The problem
Reproduce the listing below exactly, minus its pictures.

Stored data
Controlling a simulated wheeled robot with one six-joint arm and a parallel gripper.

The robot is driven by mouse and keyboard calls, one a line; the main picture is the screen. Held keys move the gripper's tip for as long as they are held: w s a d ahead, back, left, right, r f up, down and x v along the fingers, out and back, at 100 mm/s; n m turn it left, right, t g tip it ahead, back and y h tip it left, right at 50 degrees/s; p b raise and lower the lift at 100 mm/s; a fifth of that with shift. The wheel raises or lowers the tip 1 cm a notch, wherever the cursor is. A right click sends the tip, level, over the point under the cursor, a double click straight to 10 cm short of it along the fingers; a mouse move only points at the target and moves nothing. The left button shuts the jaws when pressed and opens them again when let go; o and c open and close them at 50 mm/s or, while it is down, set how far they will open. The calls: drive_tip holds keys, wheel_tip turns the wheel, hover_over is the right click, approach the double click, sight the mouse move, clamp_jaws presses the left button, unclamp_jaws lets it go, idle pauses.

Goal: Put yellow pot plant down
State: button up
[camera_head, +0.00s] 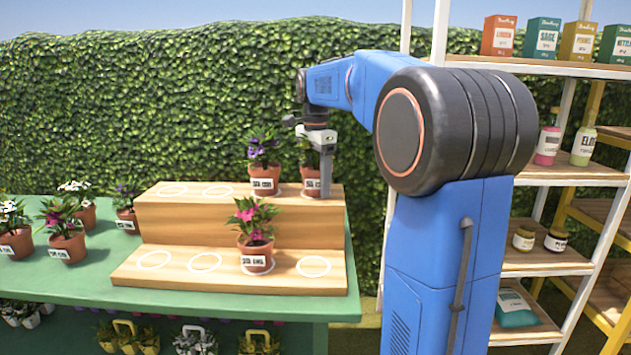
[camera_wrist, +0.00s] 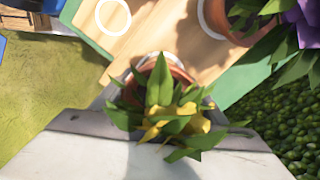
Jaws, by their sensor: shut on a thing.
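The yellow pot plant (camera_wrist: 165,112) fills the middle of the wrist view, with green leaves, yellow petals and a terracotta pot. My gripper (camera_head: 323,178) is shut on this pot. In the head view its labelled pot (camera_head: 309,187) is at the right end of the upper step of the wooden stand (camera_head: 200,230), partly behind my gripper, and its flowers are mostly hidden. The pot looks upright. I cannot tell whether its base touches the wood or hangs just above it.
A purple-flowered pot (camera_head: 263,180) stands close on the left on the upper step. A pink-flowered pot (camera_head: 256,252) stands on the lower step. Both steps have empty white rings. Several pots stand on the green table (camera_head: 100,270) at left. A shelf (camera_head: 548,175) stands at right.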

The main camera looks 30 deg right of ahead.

Answer to the problem
Controlling a simulated wheeled robot with one six-joint arm and a parallel gripper.

The robot is driven by mouse and keyboard calls, one a line; the main picture is the screen. Held keys move the gripper's tip for as long as they are held: w s a d ahead, back, left, right, r f up, down and x v along the fingers, out and back, at 100 mm/s; n m turn it left, right, t g tip it ahead, back and y h tip it left, right at 50 degrees/s; p b raise and lower the lift at 100 mm/s; a fifth of that with shift. The wheel raises or lowers the tip 1 cm a notch, wherever the cursor is. A right click sends the tip, level, over the point under the cursor, a double click straight to 10 cm short of it along the fingers; a mouse move only points at the target and moves nothing. The left button shuts the jaws when pressed and opens them again when let go; o and c open and close them at 50 mm/s or, while it is down, set how far they will open. The calls: drive_tip holds keys, wheel_tip turns the wheel, hover_over is the right click, approach the double click, sight the mouse move, clamp_jaws presses the left button, unclamp_jaws lets it go, idle pauses.

Goal: Put yellow pot plant down
State: button up
[camera_head, +0.00s] 
[camera_wrist, +0.00s] 
Jaws, by their sensor: shut on a thing.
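The yellow pot plant (camera_wrist: 165,112) fills the middle of the wrist view, with green leaves, yellow petals and a terracotta pot. My gripper (camera_head: 323,178) is shut on this pot. In the head view its labelled pot (camera_head: 309,187) is at the right end of the upper step of the wooden stand (camera_head: 200,230), partly behind my gripper, and its flowers are mostly hidden. The pot looks upright. I cannot tell whether its base touches the wood or hangs just above it.
A purple-flowered pot (camera_head: 263,180) stands close on the left on the upper step. A pink-flowered pot (camera_head: 256,252) stands on the lower step. Both steps have empty white rings. Several pots stand on the green table (camera_head: 100,270) at left. A shelf (camera_head: 548,175) stands at right.

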The main camera looks 30 deg right of ahead.

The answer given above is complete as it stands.